▶ _BRIEF_: Which lines in the records below contain the word "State"? Copy each one out.

▶ _THE INPUT_:
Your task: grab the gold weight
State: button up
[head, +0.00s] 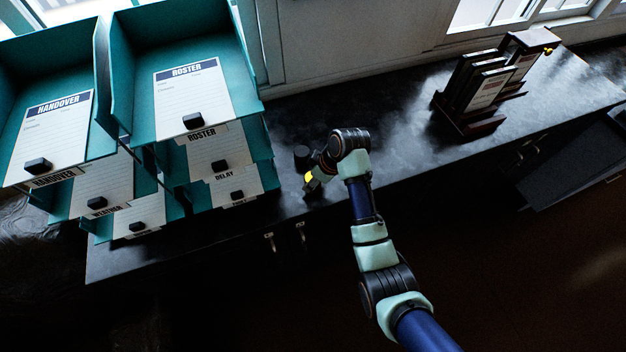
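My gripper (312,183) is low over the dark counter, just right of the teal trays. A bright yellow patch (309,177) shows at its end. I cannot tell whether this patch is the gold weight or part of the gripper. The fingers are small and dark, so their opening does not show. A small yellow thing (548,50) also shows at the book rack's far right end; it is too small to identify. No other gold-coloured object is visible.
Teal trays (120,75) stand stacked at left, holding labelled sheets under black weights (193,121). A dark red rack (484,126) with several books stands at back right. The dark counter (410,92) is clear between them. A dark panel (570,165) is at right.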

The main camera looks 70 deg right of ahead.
---
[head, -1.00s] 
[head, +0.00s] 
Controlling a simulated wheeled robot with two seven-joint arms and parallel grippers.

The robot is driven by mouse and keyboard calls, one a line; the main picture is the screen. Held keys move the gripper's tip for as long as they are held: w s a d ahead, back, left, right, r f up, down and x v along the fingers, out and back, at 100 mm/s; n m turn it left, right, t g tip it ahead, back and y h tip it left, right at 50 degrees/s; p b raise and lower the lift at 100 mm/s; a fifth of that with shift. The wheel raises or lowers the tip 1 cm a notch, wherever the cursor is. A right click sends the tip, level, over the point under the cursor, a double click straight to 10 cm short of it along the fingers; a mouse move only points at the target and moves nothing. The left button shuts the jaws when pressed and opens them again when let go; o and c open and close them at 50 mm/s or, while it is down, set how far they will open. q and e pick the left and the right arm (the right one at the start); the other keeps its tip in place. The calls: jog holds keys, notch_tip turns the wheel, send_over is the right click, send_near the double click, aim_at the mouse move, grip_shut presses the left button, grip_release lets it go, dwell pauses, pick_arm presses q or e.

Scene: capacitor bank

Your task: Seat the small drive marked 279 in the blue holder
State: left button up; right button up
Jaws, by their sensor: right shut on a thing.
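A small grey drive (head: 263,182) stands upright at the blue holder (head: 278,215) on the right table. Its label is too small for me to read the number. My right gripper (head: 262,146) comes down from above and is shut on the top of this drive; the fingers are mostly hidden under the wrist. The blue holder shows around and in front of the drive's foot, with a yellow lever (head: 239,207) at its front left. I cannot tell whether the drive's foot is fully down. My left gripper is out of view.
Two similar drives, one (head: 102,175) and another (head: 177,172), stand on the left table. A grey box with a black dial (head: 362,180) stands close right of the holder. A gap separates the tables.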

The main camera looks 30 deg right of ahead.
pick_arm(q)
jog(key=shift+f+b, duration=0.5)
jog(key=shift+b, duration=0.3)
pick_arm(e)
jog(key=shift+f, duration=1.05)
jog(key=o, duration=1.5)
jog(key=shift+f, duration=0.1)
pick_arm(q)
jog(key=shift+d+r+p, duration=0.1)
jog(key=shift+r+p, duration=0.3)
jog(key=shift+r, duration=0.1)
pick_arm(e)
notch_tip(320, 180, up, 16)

▶ _WRITTEN RESPONSE_:
State: button up
State: left button up; right button up

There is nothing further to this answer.